Sorry, still insufficient. No way to configure no notification at all for
"XYZ is online", taskbar blinking for "You have new mesage" and passive popup
for "You have a file transfer pending" from one IM client.
> > Why exactly are those better done client-side, other than it being
> > possibly slightly simpler to do?
> Because it makes the spec simpler and gives extra flexibility as you are
> not constrained by what is expressible in the protocol.
I beg to differ. The spec is not significantly simpler (if it is at all), and
it doesn't give any flexibility (unless you equal inconsistency with
> For instance,
> playing a sound: what formats are supported?
wav, ogg. Who needs more?
> what media frameworks are used?
Who cares as long as the sound is played?
> what if you want it to repeat? All these questions disappear if the
> app does what it wants directly, instead of asking something else to do it.
And new questions appear:
- what about the inconsistency?
- what if the media framework which the app would use wouldn't work (say,
because some other is blocking the device)?

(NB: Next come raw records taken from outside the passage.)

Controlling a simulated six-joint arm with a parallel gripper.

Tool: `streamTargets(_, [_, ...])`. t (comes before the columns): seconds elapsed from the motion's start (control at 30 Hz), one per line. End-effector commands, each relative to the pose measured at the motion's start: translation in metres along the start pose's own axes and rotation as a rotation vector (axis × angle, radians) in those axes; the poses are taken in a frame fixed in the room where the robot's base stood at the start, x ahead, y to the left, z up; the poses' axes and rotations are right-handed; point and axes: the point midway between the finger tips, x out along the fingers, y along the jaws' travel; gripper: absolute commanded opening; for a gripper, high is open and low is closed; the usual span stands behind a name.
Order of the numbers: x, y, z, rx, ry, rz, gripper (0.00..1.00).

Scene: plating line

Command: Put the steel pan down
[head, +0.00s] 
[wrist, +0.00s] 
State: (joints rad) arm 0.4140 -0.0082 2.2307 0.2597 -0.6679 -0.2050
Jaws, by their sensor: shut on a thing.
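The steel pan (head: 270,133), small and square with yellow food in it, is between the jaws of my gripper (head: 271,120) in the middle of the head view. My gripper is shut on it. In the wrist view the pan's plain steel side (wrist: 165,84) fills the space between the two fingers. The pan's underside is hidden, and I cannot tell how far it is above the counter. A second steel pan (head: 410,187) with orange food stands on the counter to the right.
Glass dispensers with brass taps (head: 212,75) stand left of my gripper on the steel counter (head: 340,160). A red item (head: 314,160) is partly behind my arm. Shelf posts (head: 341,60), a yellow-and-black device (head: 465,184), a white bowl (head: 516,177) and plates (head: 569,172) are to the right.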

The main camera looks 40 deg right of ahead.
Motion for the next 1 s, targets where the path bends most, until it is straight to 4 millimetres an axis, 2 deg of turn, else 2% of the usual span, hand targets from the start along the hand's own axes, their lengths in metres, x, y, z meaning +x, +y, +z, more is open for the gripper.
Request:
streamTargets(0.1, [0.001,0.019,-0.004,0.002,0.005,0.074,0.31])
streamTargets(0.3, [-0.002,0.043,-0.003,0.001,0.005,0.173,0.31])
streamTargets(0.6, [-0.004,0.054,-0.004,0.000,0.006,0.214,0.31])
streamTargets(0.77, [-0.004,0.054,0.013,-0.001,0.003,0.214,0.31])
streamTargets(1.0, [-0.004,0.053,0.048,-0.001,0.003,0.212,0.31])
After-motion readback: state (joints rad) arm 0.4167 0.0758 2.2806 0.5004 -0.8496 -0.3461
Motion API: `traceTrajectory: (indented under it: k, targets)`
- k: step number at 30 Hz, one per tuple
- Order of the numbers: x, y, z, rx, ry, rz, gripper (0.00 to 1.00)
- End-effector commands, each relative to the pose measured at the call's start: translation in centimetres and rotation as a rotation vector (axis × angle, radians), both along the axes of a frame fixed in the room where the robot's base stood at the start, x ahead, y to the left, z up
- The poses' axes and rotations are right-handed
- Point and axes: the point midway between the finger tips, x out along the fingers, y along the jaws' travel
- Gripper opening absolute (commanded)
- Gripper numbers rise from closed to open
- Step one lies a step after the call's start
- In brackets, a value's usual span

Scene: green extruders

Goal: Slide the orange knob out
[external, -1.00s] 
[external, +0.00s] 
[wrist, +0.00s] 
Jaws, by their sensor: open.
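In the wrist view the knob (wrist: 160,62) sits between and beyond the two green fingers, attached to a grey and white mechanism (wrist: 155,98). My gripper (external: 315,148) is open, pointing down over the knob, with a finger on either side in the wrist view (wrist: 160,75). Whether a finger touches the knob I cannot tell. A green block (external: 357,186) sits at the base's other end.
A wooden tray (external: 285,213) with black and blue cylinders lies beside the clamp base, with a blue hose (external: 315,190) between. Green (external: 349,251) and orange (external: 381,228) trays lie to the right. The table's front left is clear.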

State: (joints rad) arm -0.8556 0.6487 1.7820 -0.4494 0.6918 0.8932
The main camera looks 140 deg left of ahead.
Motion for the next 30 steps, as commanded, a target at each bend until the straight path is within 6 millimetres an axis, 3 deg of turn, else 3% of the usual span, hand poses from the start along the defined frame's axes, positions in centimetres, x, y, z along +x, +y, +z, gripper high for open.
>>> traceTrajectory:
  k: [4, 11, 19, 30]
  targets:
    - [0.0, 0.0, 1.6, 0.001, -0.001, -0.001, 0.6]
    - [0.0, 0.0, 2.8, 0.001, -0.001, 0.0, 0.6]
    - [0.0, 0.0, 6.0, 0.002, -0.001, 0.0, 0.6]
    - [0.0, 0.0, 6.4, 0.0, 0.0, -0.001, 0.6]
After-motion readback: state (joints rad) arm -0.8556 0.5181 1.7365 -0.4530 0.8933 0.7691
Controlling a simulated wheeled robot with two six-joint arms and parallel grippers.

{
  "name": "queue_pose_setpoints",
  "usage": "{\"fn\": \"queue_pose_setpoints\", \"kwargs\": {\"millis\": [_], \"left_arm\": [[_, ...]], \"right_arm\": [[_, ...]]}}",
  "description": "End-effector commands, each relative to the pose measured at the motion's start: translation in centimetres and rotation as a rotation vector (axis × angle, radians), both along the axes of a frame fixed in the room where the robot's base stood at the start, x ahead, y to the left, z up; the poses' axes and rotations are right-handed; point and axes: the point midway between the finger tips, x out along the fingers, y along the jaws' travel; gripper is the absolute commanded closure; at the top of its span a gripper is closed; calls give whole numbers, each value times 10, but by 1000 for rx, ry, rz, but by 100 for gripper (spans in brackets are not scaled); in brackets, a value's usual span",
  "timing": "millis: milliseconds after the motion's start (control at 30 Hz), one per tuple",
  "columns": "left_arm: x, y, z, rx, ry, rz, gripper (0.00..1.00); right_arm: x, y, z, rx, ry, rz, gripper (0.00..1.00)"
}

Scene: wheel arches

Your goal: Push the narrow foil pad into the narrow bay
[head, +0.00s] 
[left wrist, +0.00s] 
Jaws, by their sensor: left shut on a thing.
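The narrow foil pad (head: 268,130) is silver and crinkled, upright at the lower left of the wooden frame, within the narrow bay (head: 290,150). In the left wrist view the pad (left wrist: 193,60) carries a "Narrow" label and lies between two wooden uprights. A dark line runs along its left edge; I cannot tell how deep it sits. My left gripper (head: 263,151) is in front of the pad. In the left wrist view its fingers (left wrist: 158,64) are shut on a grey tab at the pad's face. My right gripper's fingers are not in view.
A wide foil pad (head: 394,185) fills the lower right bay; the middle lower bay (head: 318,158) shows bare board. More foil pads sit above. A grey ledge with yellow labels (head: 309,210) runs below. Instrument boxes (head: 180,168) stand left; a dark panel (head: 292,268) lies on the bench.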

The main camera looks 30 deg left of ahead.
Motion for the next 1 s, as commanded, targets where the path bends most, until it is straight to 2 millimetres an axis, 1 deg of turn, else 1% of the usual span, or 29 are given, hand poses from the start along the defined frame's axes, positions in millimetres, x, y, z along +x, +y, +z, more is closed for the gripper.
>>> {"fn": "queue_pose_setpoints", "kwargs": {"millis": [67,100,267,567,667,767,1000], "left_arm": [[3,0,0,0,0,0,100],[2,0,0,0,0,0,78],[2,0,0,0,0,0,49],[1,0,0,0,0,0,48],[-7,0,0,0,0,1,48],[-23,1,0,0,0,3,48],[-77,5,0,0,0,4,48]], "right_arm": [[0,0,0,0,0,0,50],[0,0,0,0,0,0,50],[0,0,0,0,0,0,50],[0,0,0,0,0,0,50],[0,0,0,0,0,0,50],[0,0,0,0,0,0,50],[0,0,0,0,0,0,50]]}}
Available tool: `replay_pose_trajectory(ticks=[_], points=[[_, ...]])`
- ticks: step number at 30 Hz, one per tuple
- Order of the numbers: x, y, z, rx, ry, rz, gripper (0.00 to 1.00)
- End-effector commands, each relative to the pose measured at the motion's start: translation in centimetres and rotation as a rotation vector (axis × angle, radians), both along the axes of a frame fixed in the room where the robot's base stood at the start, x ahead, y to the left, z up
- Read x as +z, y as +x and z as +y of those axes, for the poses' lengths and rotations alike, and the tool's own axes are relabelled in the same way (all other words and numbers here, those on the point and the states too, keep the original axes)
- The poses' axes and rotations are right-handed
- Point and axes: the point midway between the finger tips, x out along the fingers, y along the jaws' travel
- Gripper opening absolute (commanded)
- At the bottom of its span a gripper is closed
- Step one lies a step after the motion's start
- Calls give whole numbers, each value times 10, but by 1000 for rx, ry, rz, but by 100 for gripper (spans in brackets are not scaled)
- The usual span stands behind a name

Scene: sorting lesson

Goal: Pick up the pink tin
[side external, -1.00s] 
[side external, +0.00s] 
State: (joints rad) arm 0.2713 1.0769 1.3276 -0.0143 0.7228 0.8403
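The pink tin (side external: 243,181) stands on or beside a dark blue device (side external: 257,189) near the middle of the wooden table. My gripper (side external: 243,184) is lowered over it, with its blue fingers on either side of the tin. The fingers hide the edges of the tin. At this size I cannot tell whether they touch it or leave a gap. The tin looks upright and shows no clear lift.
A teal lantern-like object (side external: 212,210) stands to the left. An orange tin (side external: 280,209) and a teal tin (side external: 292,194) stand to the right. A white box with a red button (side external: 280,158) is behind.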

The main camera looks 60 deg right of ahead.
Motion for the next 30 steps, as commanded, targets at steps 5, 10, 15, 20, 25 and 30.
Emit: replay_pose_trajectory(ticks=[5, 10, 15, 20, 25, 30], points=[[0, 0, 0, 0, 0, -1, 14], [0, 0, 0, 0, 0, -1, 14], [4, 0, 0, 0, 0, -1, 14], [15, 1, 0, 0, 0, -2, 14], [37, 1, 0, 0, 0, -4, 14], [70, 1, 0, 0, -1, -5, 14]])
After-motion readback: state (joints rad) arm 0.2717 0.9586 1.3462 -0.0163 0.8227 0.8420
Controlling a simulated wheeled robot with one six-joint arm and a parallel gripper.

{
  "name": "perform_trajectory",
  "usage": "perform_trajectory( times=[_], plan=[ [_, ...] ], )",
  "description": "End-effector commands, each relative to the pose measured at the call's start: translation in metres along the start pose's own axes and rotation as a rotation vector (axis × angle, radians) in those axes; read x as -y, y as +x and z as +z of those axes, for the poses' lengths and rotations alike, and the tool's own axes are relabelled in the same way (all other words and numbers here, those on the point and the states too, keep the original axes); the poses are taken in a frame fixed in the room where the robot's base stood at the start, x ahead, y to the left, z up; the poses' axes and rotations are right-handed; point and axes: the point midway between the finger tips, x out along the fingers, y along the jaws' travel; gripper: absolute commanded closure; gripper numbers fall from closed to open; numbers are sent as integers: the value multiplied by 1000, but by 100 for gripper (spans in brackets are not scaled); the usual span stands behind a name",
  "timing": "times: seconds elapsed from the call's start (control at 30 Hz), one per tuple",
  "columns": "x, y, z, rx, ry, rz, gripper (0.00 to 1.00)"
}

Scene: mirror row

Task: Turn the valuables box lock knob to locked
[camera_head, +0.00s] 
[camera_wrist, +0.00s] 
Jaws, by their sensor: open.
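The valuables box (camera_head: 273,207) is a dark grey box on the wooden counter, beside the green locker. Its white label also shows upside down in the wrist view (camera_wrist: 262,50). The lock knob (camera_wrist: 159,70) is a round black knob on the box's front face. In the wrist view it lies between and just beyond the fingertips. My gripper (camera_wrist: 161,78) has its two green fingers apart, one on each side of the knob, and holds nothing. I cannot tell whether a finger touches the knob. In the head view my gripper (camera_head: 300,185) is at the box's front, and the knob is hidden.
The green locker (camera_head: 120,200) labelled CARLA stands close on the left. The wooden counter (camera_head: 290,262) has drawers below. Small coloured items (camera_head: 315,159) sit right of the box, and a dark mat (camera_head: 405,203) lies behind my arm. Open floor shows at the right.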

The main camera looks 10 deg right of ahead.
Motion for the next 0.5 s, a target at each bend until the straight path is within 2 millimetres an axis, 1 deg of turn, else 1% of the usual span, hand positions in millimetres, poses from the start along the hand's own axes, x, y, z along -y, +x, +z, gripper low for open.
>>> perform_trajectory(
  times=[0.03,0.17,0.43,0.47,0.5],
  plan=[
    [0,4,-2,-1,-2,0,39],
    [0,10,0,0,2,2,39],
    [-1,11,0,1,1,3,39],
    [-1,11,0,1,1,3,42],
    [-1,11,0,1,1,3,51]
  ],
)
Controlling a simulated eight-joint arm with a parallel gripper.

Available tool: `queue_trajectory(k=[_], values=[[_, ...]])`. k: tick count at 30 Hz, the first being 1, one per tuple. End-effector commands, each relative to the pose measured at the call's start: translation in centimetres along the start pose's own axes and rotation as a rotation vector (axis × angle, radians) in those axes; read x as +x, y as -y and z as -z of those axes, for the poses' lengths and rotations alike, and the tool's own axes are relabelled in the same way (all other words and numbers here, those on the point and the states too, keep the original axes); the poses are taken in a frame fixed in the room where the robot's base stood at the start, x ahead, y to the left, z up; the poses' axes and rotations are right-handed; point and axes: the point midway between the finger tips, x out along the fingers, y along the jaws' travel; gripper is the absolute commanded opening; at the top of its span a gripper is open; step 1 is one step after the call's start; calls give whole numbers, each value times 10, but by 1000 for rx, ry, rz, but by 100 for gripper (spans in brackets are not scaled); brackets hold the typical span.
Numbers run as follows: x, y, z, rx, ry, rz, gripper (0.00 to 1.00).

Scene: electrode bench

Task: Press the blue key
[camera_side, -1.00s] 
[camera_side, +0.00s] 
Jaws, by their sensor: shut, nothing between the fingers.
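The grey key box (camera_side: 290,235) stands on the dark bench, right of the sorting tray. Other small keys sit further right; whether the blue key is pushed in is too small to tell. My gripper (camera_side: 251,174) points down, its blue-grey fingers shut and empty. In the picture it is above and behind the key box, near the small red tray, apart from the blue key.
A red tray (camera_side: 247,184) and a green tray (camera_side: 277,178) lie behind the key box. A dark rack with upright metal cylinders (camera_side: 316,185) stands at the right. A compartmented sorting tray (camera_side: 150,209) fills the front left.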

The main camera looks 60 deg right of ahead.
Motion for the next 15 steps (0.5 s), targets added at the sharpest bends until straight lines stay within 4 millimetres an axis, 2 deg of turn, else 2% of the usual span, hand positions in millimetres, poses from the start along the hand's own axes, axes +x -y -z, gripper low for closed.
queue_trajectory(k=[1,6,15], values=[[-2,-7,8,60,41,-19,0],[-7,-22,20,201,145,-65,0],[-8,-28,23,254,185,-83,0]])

- what about the lesser flexibility?
- what if I hate passive popups and don't find it funny I'd have to modify and
- what if my screensaver kicks in and the notification done client-side goes
- what if my desktop gets a new very good way of notifying, but it's as
useless as a fith wheel because the app still insist e.g. on just blinking
its taskbar entry?
I don't find one IPC call more complicated than having the notification
daemon code in every app.
> > This must be a misunderstanding. KWin has an event called "minimized"
> > (or so)
> > which has a default presentation in the form of playing a short sound,
> > but the actual minimalization is handled by KWin of course.
> Yes of course, what I meant is that KNotify is clearly handling a lot of
> different notification types: this spec is meant for coarse-grained
> async (ie not triggered by the user) events that don't happen very often
> and are supposed to grab the users attention when they do. So "you have
> mail" or "you are running low on disk space" would qualify but "user
> clicked a button" or "user minimized a window" would not.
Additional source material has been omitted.